*Given request*: Scan the material below for the string "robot", and copy every line where it shows up.

*Data supplied*:
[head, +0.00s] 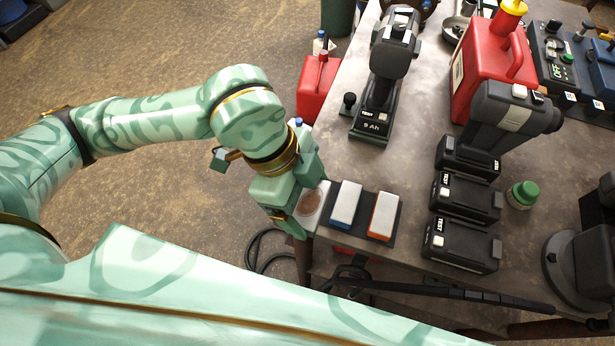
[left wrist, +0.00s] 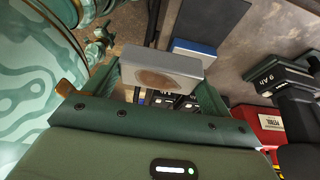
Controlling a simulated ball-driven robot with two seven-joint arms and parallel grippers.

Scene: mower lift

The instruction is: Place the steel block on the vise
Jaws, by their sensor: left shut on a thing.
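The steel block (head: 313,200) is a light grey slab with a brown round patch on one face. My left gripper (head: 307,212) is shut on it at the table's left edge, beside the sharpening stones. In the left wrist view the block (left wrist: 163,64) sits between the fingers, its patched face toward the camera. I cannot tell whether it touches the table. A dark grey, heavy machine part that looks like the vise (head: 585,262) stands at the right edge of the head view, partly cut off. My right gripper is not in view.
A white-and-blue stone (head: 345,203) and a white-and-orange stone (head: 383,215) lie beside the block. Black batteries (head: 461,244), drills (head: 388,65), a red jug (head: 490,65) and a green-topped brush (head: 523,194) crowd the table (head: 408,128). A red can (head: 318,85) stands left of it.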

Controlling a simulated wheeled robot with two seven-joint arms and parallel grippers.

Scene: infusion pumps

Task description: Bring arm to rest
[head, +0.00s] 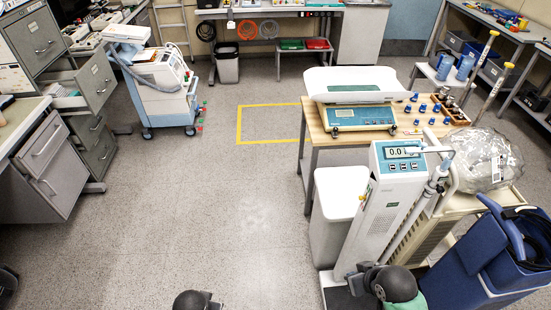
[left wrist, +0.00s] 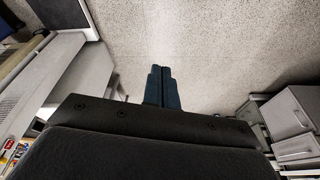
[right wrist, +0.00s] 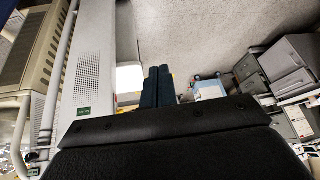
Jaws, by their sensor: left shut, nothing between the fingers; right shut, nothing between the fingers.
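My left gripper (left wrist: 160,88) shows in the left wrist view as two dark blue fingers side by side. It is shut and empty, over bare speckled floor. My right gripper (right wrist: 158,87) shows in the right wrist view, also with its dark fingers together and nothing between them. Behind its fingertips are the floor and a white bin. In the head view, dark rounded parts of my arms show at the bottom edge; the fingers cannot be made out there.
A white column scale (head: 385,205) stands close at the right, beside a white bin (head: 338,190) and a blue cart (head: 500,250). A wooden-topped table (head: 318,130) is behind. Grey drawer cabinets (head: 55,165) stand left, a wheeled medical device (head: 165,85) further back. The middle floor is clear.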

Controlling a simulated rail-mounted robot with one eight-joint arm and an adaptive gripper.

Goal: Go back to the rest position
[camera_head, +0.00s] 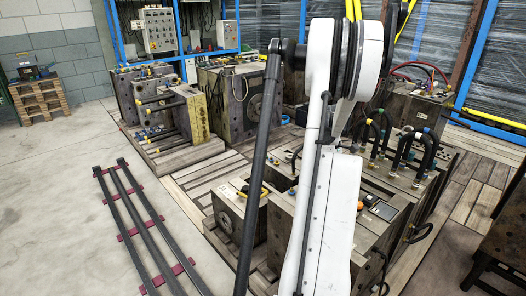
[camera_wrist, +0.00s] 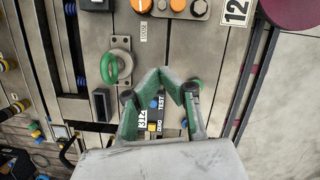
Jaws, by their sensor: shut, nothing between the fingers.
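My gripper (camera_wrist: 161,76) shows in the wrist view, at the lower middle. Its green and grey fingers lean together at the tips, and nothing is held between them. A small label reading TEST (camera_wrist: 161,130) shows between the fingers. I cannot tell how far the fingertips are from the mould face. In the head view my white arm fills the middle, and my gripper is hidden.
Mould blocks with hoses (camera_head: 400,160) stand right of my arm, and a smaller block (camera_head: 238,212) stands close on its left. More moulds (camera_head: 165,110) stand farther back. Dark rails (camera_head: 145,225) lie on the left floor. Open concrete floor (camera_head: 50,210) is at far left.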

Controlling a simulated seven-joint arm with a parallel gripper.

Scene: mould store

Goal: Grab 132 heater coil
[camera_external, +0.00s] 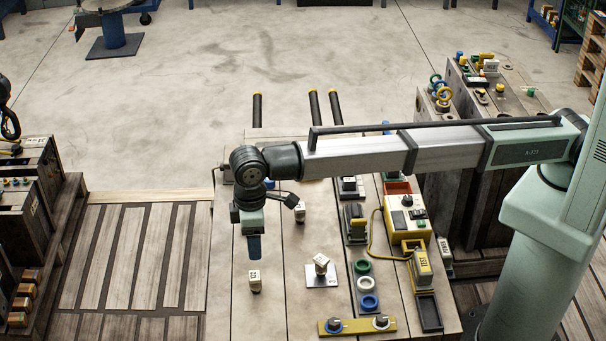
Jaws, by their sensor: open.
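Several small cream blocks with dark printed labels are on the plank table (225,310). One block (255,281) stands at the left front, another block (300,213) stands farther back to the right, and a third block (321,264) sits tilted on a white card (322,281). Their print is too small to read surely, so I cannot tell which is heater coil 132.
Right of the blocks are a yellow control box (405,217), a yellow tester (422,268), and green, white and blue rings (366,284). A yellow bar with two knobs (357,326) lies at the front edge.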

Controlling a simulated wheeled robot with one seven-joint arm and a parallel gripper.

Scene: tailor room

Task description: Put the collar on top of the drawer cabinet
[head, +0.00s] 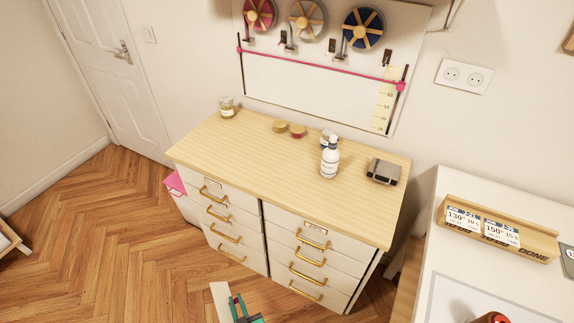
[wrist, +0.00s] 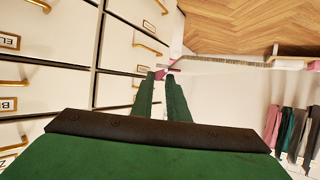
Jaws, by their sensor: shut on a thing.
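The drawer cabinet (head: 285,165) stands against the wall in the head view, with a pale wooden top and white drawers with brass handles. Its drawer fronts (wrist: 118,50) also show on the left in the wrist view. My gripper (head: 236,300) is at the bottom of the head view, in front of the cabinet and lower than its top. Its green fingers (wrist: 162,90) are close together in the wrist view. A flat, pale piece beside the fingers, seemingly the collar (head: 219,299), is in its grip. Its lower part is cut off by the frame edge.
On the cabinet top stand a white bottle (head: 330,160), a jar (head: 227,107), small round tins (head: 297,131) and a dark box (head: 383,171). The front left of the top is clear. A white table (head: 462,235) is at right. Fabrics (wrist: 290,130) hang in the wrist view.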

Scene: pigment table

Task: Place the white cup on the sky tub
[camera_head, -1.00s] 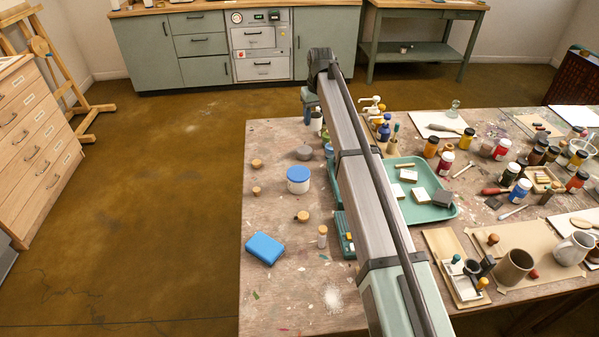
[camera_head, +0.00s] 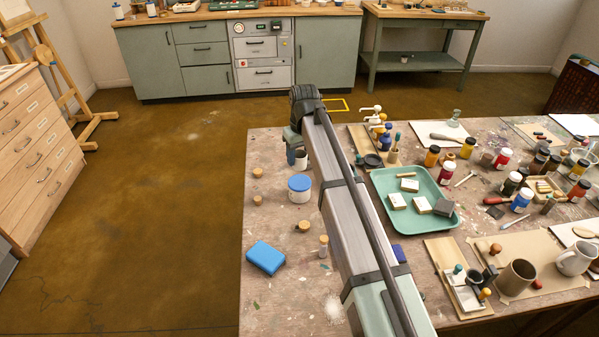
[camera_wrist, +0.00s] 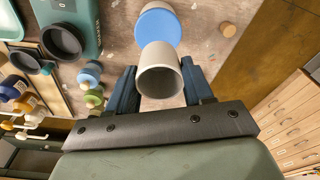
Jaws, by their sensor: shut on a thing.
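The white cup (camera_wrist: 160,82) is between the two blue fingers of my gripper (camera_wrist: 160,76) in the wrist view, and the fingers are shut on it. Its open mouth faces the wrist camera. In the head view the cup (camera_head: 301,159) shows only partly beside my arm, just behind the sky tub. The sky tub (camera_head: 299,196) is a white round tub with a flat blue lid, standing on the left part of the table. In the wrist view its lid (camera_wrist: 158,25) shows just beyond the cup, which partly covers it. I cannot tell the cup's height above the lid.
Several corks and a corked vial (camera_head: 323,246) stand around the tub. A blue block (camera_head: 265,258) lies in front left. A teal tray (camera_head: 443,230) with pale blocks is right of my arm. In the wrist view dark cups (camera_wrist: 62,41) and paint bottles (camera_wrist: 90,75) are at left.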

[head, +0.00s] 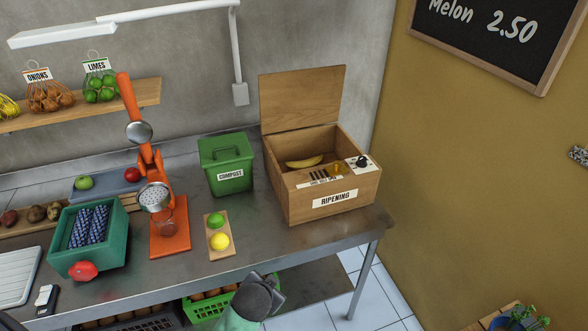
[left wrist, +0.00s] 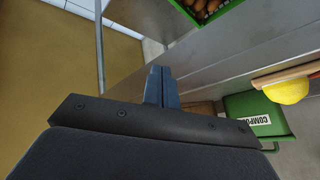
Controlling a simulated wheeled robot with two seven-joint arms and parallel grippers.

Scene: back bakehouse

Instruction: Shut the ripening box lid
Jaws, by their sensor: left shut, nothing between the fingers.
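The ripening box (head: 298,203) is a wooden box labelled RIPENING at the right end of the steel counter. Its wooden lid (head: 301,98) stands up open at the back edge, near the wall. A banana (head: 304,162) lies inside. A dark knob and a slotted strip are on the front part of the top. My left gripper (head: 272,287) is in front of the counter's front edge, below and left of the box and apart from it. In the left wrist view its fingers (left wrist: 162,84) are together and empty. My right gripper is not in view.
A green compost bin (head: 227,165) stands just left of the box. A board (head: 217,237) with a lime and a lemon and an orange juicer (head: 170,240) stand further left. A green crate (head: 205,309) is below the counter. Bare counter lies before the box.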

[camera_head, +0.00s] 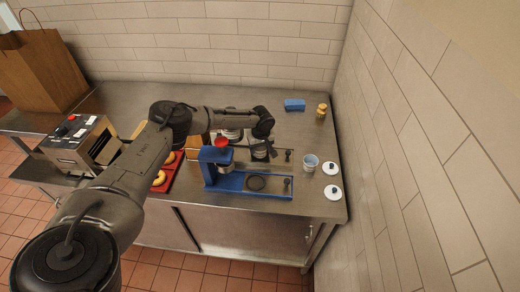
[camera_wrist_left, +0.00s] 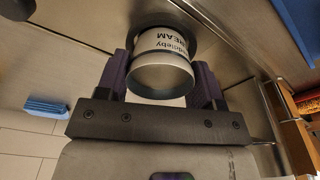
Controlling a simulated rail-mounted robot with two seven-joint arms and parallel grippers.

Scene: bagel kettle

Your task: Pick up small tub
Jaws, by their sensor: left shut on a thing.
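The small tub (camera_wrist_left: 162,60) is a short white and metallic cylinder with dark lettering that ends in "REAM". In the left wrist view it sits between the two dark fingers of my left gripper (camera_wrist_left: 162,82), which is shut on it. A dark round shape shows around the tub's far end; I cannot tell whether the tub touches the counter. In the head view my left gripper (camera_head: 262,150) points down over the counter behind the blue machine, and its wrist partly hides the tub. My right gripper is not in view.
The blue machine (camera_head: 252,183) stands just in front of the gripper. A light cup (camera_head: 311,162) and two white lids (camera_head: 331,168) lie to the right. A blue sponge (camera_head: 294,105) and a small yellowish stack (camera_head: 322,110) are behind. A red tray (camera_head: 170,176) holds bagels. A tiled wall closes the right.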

*Solution below*:
Controlling a simulated ball-driven robot with two seven-joint arms and parallel grippers.
Controlling a simulated wheeled robot with two seven-joint arms and parallel grippers.
Controlling a simulated rail-mounted robot with one eight-joint arm and an adaptive gripper.
Controlling a simulated wheeled robot with one seven-joint arm and a parallel gripper.
Controlling a simulated wheeled robot with two seven-joint arms and parallel grippers.
Controlling a simulated rail-mounted robot with two seven-joint arms and parallel grippers.

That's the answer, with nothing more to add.